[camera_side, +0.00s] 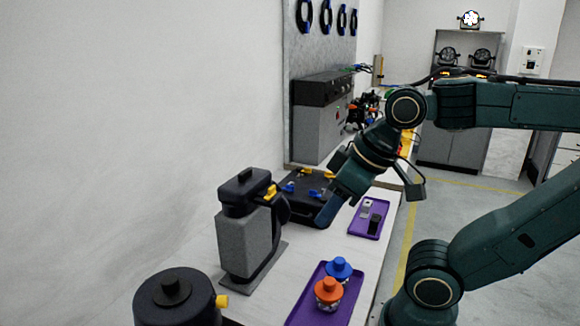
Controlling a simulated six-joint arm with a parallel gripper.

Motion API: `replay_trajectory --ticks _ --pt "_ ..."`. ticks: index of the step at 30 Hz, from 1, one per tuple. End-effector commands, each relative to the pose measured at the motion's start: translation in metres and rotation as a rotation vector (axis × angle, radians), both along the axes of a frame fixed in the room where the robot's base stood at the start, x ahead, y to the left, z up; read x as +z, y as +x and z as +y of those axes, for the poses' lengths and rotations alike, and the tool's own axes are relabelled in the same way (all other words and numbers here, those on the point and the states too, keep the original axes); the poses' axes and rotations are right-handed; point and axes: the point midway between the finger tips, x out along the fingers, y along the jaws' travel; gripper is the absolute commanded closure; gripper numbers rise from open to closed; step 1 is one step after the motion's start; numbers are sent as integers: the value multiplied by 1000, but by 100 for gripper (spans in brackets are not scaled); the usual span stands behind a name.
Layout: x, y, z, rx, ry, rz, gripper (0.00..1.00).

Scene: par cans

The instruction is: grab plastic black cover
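My gripper (329,208) points down and to the left over the white bench. Its fingers overlap the right edge of a black case (297,203) in the picture; I cannot tell whether they touch it or whether they are open or shut. A small black block (375,222), possibly the plastic black cover, stands in the far purple tray (357,231), right of my gripper and apart from it. A pale grey piece (366,208) sits behind it in the same tray. I see nothing held in my gripper.
A grey and black machine (247,238) stands left of my gripper. A near purple tray (308,303) holds a blue-capped jar (339,269) and an orange-capped jar (329,293). A round black pot (176,300) is at front left. Bare bench (345,250) lies between the trays.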

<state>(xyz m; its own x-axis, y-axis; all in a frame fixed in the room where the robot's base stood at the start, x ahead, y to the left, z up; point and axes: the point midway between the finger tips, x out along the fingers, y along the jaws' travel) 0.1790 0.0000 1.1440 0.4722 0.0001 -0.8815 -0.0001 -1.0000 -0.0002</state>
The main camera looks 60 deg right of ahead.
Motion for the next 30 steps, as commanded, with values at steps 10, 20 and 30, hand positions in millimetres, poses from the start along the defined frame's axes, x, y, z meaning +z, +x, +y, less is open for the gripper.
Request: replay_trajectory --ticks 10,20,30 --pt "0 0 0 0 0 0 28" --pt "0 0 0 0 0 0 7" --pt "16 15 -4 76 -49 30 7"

## Aim of the task
Scan the listing above for the word "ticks" and show each line where it is found.

## Response to this exercise
Motion API: `replay_trajectory --ticks _ --pt "_ ..."`. ticks: index of the step at 30 Hz, from 1, one per tuple. End-effector commands, each relative to the pose measured at the motion's start: translation in metres and rotation as a rotation vector (axis × angle, radians), both along the axes of a frame fixed in the room where the robot's base stood at the start, x ahead, y to the left, z up; read x as +z, y as +x and z as +y of those axes, for the poses' lengths and rotations alike, and the tool's own axes are relabelled in the same way (all other words and numbers here, those on the point and the states too, keep the original axes); the poses' axes and rotations are right-handed; point and axes: the point midway between the finger tips, x out along the fingers, y along the jaws' travel; gripper is the absolute commanded closure; gripper numbers rise from open to closed; step 1 is one step after the motion's start; numbers are sent as integers: the value multiplied by 1000, but by 100 for gripper (spans in brackets are not scaled); the usual span stands behind a name.
Request: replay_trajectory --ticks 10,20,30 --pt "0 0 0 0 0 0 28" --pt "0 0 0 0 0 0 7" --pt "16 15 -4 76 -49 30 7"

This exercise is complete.